The only two car companies to make any meaningful profit on EVs were founded as EV companies first?

That’s not that surprising. It’s very hard to make elephants dance.

If that remains true it means all these auto companies will be dead in 25 years, or eternally strung along on government support.

If there were no tariffs or other market barriers I get the impression that BYD would bulldoze the entire world and there would be one car maker with >80% of the market.

This video here describes why BYD is so competitive: They have done a splendid job vertically integrating as much as they can to get the price down. This $11,500 EV is an excellent example of how other companies should start to shift their thinking.

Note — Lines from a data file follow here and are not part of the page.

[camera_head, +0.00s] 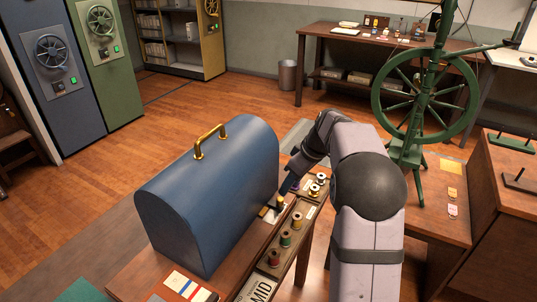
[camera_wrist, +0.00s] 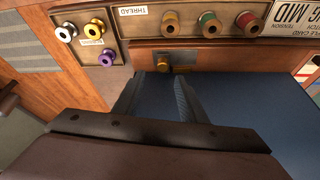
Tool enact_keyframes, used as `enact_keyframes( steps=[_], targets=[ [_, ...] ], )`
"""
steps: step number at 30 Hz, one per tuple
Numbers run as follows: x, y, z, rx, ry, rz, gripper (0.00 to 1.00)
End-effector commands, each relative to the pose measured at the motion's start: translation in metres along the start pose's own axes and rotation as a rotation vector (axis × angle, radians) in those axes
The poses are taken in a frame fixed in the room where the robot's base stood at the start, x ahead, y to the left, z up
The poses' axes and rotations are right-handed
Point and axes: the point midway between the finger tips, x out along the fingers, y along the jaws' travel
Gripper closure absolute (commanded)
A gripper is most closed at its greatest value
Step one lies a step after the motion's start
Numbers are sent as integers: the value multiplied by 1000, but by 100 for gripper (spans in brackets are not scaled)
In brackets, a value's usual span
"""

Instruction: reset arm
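My arm (camera_head: 368,230) reaches over the right side of a blue domed case (camera_head: 205,195) with a brass top handle (camera_head: 210,141). The closed case stands on a wooden table. My gripper (camera_wrist: 160,80) is open and empty in the wrist view, its two dark fingers apart over the blue case side (camera_wrist: 235,110). A brass latch piece (camera_wrist: 178,60) sits just beyond the fingertips; I cannot tell if they touch it. In the head view a brass piece (camera_head: 281,201) also shows at the case's right side, and my fingers are mostly hidden by my wrist.
A thread rack (camera_head: 300,213) with several spools runs along the table beside the case. A green spinning wheel (camera_head: 425,95) stands to the right of my arm. A workbench (camera_head: 385,43) is behind. Cabinets (camera_head: 65,70) stand at left. The floor (camera_head: 240,100) behind the case is clear.

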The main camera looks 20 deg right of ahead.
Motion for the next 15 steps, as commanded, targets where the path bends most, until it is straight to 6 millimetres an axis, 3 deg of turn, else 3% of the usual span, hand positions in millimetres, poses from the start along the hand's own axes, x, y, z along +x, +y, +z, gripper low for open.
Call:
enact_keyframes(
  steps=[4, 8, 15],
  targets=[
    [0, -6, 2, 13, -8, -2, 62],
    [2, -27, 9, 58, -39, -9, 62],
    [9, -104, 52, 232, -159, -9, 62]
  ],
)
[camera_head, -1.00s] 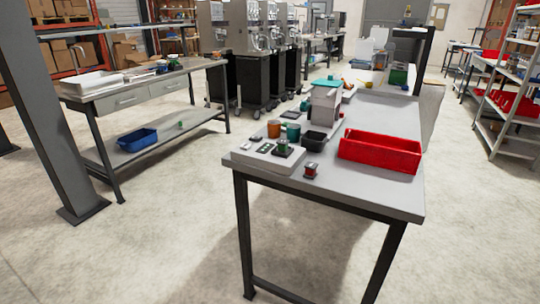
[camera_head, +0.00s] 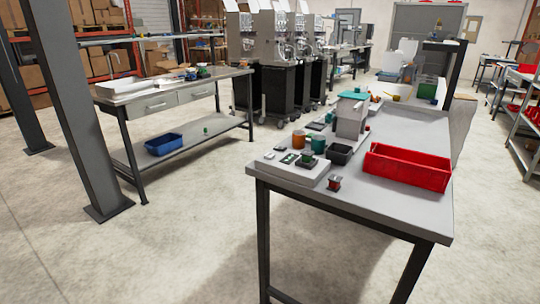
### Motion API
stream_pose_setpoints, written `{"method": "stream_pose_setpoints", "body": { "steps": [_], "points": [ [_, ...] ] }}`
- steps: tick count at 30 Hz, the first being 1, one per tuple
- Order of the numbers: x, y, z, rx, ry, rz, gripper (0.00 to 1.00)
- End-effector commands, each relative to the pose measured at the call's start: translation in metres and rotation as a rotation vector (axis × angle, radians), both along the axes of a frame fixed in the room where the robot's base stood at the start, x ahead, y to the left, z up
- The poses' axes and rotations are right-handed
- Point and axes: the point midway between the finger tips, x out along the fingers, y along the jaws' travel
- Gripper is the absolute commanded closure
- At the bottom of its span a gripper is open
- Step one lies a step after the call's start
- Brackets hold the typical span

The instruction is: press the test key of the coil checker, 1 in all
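A flat pale box (camera_head: 290,170) that looks like the coil checker lies at the near left corner of the grey workbench (camera_head: 399,205). Small dark green and light patches show on its top, too small to tell which is the test key. A dark piece with a green coil (camera_head: 307,156) sits on its right part. A small red and dark coil (camera_head: 334,183) stands on the bench just right of the box. My gripper is not in this view.
A red bin (camera_head: 407,168), a black open box (camera_head: 340,154), orange and teal cups (camera_head: 298,139) and a grey dispenser with a teal lid (camera_head: 350,115) stand on the bench. A dark post (camera_head: 75,120) rises at left. The floor in front is clear.

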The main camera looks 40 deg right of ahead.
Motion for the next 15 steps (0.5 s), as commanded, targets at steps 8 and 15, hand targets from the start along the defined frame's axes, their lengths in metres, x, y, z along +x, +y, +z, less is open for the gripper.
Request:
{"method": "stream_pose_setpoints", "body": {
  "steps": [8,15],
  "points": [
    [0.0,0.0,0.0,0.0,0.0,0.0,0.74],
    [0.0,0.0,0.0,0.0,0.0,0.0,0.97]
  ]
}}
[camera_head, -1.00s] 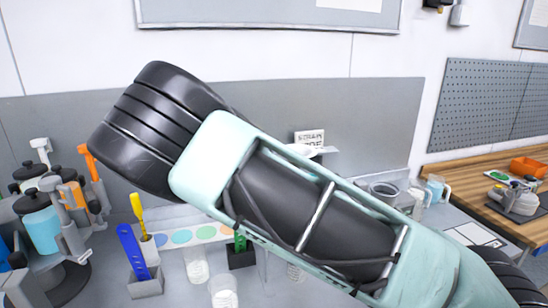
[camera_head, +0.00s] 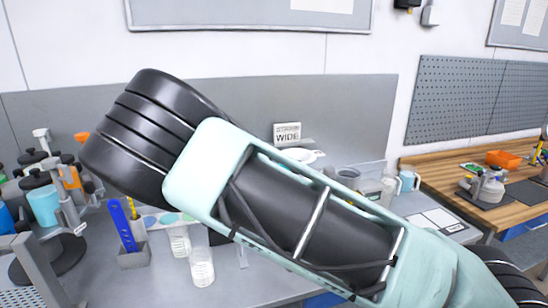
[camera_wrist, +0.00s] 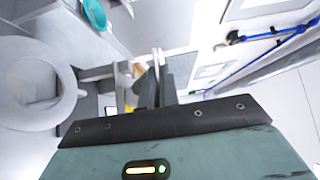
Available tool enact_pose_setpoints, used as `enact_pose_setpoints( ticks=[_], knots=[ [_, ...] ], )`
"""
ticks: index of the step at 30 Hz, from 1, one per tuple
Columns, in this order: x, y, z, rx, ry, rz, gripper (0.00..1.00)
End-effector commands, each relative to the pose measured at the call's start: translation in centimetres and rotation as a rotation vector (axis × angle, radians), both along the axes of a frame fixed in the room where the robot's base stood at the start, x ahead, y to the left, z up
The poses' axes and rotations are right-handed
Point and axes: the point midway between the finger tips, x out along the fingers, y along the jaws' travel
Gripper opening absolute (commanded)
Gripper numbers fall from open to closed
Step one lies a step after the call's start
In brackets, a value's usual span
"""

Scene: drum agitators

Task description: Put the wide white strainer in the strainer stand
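A sign with the word WIDE (camera_head: 287,132) stands at the back of the bench in the head view. A flat white round piece (camera_head: 301,155) shows just below it, partly behind my arm; I cannot tell whether it is the strainer or part of the stand. In the wrist view a large white ring-shaped thing (camera_wrist: 62,98) is at the left, apart from the fingers; I cannot tell what it is. My gripper (camera_wrist: 160,82) shows there with its dark fingers close together. A pale sliver shows at their tips; whether they hold it is unclear. The head view hides my gripper.
Clear beakers (camera_head: 202,268), a blue-handled tool in a grey holder (camera_head: 133,258) and dark-lidded jars (camera_head: 42,200) stand on the grey bench. A wooden bench (camera_head: 440,180) with an orange bin (camera_head: 503,160) is at the right. A pegboard (camera_head: 470,100) hangs behind it.

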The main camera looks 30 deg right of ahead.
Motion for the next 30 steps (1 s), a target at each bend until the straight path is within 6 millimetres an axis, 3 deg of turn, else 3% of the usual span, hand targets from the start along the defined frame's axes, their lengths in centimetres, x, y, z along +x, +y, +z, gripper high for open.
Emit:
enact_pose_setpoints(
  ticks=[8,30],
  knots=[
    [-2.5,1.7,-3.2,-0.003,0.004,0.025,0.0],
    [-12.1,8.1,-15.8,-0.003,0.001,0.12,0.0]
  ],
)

[1]: https://www.youtube.com/watch?v=izvdO-zdlKg

How much does it sell for in Europe? Does it meet US safety requirements?
Seems like it is sold for around 18,000 Euros. It obviously passed European safety standards, no point in getting homologation certification for the US if it remains tariffed to high hell but if they wanted to I'd assume they can pass US standards as well.
Yeah, the problem is that the tariffs are letting our carmakers just become unproductive, uncompetitive leeches on the American consumer. They're getting lapped by China/BYD.

Once BYD bulldozes the rest of the world, our domestic manufacturers are guaranteed to fail.

100% on BYD ... no one can match their current technology and pricing power. And it's possible they still will do that bulldozing, but much more slowly. Even now I'm seeing strong swapping out of Tesla's for BYD's in London.
They were not losing money on each sale, that's silly. Your article is counting the entire EV R&D budget and extrapolating. For every Lightning they sold, the margins improved. They just did not sell enough of them to make the overall venture profitable.
Well sure, but that's the only possible way to lose money: costs are more than profit from sales. See "profit margin". R&D is a cost that can't be avoided. In this case, that cost was so much more that they're cancelling the program.
Sales drove off a cliff. The larger problem is that Ford has lost multiples of tens of billions trying to do EV's.
> Ford has lost multiples of tens of billions trying to do EVs.

To the observer, Ford has done nothing right in recent years except to build combustion F150s for US buyers.